■ **DIRECTION**: Pick out every line with the word "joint" and copy it.

■ **SOURCE MATERIAL**:
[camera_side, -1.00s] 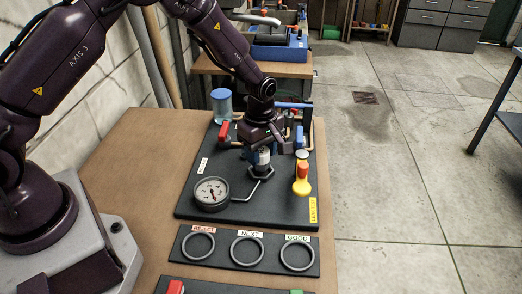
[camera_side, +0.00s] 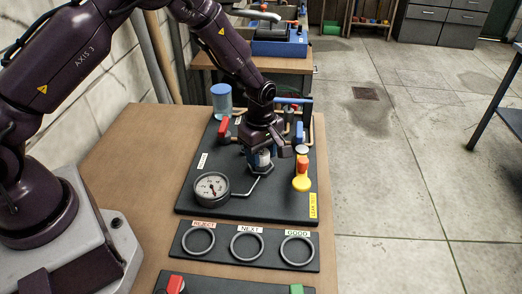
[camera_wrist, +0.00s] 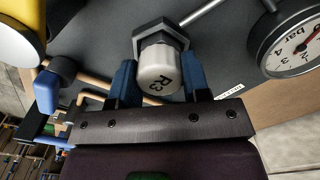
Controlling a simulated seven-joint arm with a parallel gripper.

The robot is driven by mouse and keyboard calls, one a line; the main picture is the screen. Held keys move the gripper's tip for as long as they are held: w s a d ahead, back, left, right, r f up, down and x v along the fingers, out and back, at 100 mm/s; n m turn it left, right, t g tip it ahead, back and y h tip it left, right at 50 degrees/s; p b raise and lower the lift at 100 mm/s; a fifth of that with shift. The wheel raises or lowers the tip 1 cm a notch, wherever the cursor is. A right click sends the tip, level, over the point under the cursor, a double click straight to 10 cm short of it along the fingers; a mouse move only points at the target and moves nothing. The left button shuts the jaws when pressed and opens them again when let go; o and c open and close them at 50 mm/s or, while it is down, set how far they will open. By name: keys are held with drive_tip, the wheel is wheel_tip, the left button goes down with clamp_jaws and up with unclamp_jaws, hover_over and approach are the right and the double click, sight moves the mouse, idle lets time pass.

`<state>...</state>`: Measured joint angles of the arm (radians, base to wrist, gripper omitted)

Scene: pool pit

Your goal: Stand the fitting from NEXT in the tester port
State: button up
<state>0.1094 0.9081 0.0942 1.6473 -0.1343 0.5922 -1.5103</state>
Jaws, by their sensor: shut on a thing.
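The fitting is a pale cylinder (camera_wrist: 158,72) marked R3, seen in the wrist view between my two blue fingertips. My gripper (camera_wrist: 158,82) is shut on it. In the side view my gripper (camera_side: 264,152) holds the fitting (camera_side: 264,158) low at the tester port. The port's dark hexagonal body (camera_wrist: 160,34) shows just beyond the fitting in the wrist view. The fitting looks upright and in line with the port; how deep it sits is hidden. The NEXT ring (camera_side: 247,260) is empty.
The gauge (camera_side: 212,188) stands left of the port, joined by a pipe. A red-handled valve (camera_side: 224,128), a blue handle (camera_side: 299,132) and a yellow-and-red part (camera_side: 302,178) stand close around my gripper. The REJECT ring (camera_side: 198,254) and GOOD ring (camera_side: 297,264) are empty.

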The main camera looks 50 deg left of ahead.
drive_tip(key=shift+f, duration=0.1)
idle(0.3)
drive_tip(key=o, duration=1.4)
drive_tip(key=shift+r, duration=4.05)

■ **REPLY**:
Controlling a simulated seven-joint arm with a parallel gripper.
`<state>...</state>`: Measured joint angles of the arm (radians, base to wrist, gripper omitted)

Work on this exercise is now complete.